The last big work by Thomas Hirschhorn that I saw was Crystal of Resistance, displayed two years ago at the Swiss Pavilion of the Venice Biennale. Hirschhorn created an immersive environment in which, as I wrote at the time, “information overload becomes a concrete corporeal sensation, yet individual details never stop arresting your gaze.” His latest effort, Gramsci Monument—either “commissioned” by the Dia Art Foundation, according to the organization’s website, or “produced” by it, according to the Gramsci Monument website, whatever the distinction signifies—is very different, and has been created for a radically different context. Although I haven’t yet been able to go to this year’s Venice Biennale, I’ve been there much more often than I have to the South Bronx, which is where Hirschhorn’s new piece has been constructed on the grounds of Forest Houses, a high-rise project that since the 1950s has been home to more than 3,000 people. Gramsci Monument will be there through September 15, after which the used materials it was built from will be redistributed locally.

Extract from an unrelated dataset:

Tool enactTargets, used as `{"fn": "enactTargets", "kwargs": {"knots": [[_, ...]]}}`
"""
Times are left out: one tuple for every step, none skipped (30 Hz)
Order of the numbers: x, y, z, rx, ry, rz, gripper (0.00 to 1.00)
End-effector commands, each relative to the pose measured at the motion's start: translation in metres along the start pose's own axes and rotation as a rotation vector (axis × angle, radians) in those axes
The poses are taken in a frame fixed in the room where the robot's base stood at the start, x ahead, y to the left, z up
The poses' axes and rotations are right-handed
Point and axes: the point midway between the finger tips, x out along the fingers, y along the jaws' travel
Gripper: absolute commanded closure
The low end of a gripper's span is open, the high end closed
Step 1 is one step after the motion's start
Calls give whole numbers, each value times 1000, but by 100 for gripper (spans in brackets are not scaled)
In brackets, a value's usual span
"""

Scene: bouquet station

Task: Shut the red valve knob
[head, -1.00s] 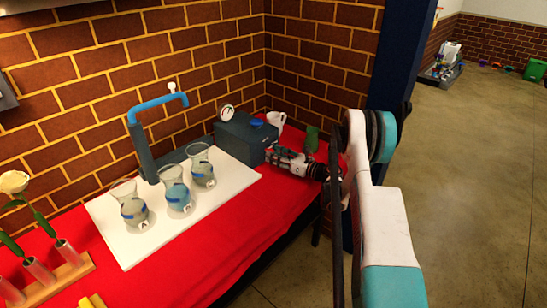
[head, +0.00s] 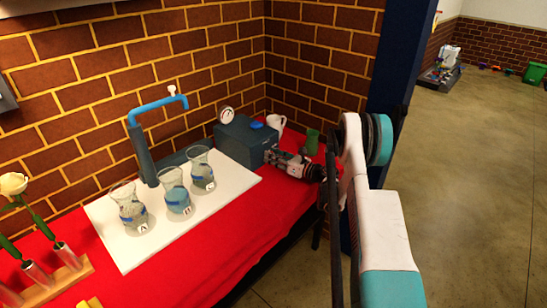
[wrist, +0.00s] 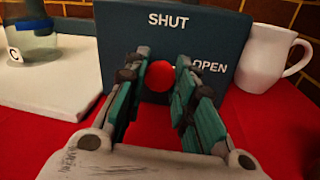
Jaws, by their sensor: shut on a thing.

Among the things art can do is change perception by changing the context in which perception takes place. Think of Marcel Duchamps’s gesture, made nearly 100 years ago, of transporting a porcelain urinal from a plumbing supply store to an art exhibition and signing it “R. Mutt.” But perception can be altered by more than seeing familiar objects in new contexts; transporting the perceiver beyond the walls of the museum or the gallery can work just as well. And so for myself (though this might not be true for other visitors to Gramsci Monument), taking the No. 5 train to Forest Houses was significant. I don’t want to make too much of this, and I certainly don’t intend to claim that giving people who would normally never set foot in a housing project a reason to find their way to one is a big deal, or even Hirschhorn’s primary intention. But the trek is at least as consequential as heading to the Great Salt Lake in Utah or the plateau in New Mexico where famous earthworks by Robert Smithson and Walter de Maria are located. And at a time when New York Mayor Michael Bloomberg is proposing that the best way to protect the residents of such projects is to fingerprint them all, it just might be a civic responsibility to see for oneself what it’s like. For the residents themselves, suddenly seeing their home being seen through the eyes of strangers might be enlightening, too. As the philosopher Gayatri Spivak put it in a talk on Gramsci given at the Monument, “Nothing will last if a collectivity looks only at itself.”
Hirschhorn’s monument to Antonio Gramsci, the great writer, political theorist and co-founder of the Italian Communist Party, is the fourth and last in a sequence of works situated in housing projects. The series began with a Spinoza Monument in Amsterdam in 1999 and continued with a Deleuze Monument in Avignon in 2000 and a Bataille Monument in Kassel, Germany, in 2002, part of Documenta 11. Though not exactly a site-specific work, Gramsci Monument seems to have been made as a piece of art whose primary audience is not assumed to be the art world or its acolytes. It hasn’t been located in a housing project the way artworks are housed in museums, private homes or public plazas. Even so, it’s not exclusively for the residents of Forest Houses either, but rather potentially for anyone—no prequalification necessary. Most good artworks are created on the same egalitarian basis, but Gramsci Monument is different in making a special point of the potential equality of all viewers. As Hirschhorn once said of his work, “The production must be able to address an uninterested audience.”
That Gramsci Monument is far from Chelsea or MoMA is only one of the signs of Hirschhorn’s egalitarian ethos. Simply by building his work in “the projects,” he reminds us of how the very word “project” has become fetishized in the art world—no museum can lack a project room, and every artist wants his or her work recognized, not simply as an assortment of mere things but as the expression of a genuine project—as well as maligned when it comes to designing places for people to live in common. As a culture, we don’t really believe that housing is or should be a “project,” or that living in common qualifies as one; for most of us, a housing project can only be imagined as a last resort.